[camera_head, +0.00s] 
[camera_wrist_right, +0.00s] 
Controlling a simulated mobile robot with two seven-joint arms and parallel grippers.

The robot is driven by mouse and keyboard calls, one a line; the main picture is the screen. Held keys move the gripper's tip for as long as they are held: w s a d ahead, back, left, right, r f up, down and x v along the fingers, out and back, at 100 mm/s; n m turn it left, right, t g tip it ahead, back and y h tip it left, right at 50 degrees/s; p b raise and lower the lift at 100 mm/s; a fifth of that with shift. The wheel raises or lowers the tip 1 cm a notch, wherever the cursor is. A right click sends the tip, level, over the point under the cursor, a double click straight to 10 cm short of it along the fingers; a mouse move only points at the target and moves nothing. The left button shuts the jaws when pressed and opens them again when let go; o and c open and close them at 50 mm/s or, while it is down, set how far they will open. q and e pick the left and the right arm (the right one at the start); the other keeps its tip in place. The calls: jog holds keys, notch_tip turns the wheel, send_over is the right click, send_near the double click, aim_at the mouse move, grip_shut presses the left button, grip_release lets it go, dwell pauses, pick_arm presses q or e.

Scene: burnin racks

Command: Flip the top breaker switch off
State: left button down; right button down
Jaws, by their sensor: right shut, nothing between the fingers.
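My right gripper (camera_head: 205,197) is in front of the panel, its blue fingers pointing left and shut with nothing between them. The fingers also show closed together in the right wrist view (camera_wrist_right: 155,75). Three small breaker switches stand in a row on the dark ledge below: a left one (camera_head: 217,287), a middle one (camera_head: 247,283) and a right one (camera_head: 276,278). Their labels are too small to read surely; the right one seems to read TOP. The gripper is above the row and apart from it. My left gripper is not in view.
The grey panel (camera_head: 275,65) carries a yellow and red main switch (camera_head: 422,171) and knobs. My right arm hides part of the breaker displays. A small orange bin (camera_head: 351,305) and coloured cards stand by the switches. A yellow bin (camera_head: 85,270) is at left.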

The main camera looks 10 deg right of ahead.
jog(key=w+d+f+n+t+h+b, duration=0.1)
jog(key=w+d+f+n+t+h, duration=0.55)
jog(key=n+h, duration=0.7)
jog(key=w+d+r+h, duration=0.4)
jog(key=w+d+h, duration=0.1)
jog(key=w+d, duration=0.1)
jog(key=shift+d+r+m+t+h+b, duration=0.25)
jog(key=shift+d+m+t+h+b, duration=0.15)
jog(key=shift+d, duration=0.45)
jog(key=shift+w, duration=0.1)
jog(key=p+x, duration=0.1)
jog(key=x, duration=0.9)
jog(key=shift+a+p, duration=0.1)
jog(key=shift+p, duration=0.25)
****************************************
What to work on ::
Copy out the lines in which the string "robot" appears.

Solution to this exercise ::
Controlling a simulated mobile robot with two seven-joint arms and parallel grippers.
The robot is driven by mouse and keyboard calls, one a line; the main picture is the screen. Held keys move the gripper's tip for as long as they are held: w s a d ahead, back, left, right, r f up, down and x v along the fingers, out and back, at 100 mm/s; n m turn it left, right, t g tip it ahead, back and y h tip it left, right at 50 degrees/s; p b raise and lower the lift at 100 mm/s; a fifth of that with shift. The wheel raises or lowers the tip 1 cm a notch, wherever the cursor is. A right click sends the tip, level, over the point under the cursor, a double click straight to 10 cm short of it along the fingers; a mouse move only points at the target and moves nothing. The left button shuts the jaws when pressed and opens them again when let go; o and c open and close them at 50 mm/s or, while it is down, set how far they will open. q and e pick the left and the right arm (the right one at the start); the other keeps its tip in place. The calls: jog holds keys, notch_tip turns the wheel, send_over is the right click, send_near the double click, aim_at the mouse move, grip_shut presses the left button, grip_release lets it go, dwell pauses, pick_arm presses q or e.

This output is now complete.